We have strict rules in our truck: no reading, no books on tape, no computer, minimal phone, and music only half the time. We travel in silence or we talk about the road (aside from our occasional forays into Jimmy Swaggart spirituals). We hit our favorite truck stops and Best Westerns. We take side roads on a whim and might spend an afternoon at Meteor Crater or the Petrified Forest, or three days in Tombstone, Arizona. We fell in love with America in this truck, and as a result, ‘the West’ is our stomping ground. We passed on dreams of Europe and the Islands long ago, instead tracking America’s ghost towns or all twenty-one California Missions. Our vacation begins once we’ve crossed Texas, and for some reason it just doesn’t work in an airplane. (pictured, last year at the Grand Tetons, Jackson, Wyoming)

So I wrote this blog for George in honor of his birthday, March 13th. We stopped exchanging cuff links and perfume long ago, opting to make our presents (boy do I make out like a bandit-)

Here’s a little something special for you, George — a story about your cars. As we find more pictures, I’ll fill them in.

Happy Birthday! Thanks for the great ride-

Love, Wendy

7 thoughts on “If Not Painting, Then Cars…

  1. I wish we had a picture of Aunt Lois' (and later yours) Chevette with the "Honk if you love Jesus" bumper sticker!

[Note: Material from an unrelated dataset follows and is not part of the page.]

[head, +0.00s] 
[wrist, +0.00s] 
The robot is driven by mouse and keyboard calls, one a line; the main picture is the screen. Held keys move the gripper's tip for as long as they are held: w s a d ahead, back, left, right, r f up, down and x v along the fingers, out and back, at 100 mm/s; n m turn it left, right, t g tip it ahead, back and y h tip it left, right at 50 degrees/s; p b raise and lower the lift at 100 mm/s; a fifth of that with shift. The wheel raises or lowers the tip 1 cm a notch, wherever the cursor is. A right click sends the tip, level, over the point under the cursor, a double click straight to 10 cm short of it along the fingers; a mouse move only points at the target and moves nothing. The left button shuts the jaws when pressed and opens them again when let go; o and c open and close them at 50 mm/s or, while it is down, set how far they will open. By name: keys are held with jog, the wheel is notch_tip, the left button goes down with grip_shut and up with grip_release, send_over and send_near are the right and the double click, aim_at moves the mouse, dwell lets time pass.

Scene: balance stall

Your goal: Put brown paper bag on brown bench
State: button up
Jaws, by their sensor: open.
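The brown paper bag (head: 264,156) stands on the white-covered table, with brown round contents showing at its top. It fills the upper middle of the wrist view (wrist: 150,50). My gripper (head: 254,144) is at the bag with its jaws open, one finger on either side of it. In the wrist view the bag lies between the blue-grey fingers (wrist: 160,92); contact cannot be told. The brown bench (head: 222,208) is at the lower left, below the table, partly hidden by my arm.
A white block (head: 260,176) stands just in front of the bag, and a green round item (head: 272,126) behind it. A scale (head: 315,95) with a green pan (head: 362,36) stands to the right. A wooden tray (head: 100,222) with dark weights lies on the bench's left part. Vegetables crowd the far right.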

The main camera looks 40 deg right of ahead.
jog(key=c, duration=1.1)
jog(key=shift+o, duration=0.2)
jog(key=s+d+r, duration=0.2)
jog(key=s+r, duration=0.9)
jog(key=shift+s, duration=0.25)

  2. George & Wendy – happy birthday from all of us here at the AcA in Lafayette! We still fondly remember the good fortune to celebrate you last birthday WITH you here at the Center during the opening of your retrospective 'homecoming' show, 3D Blue Dog cake and all……
    Come see us next time you're in town – we're doubling in size and our new addition is nearing completion in May.
    Sincerely, Dr. Gerd Wuestemann, exec. director, Acadiana Center for the Arts.

  3. Very touching–there is something quintessentially American about a love affair with cars!

  4. Enjoy reading Wendy's blogs….

    Happy, happy birthday George from your friends Cher and Gar from Clarendon Hills, IL.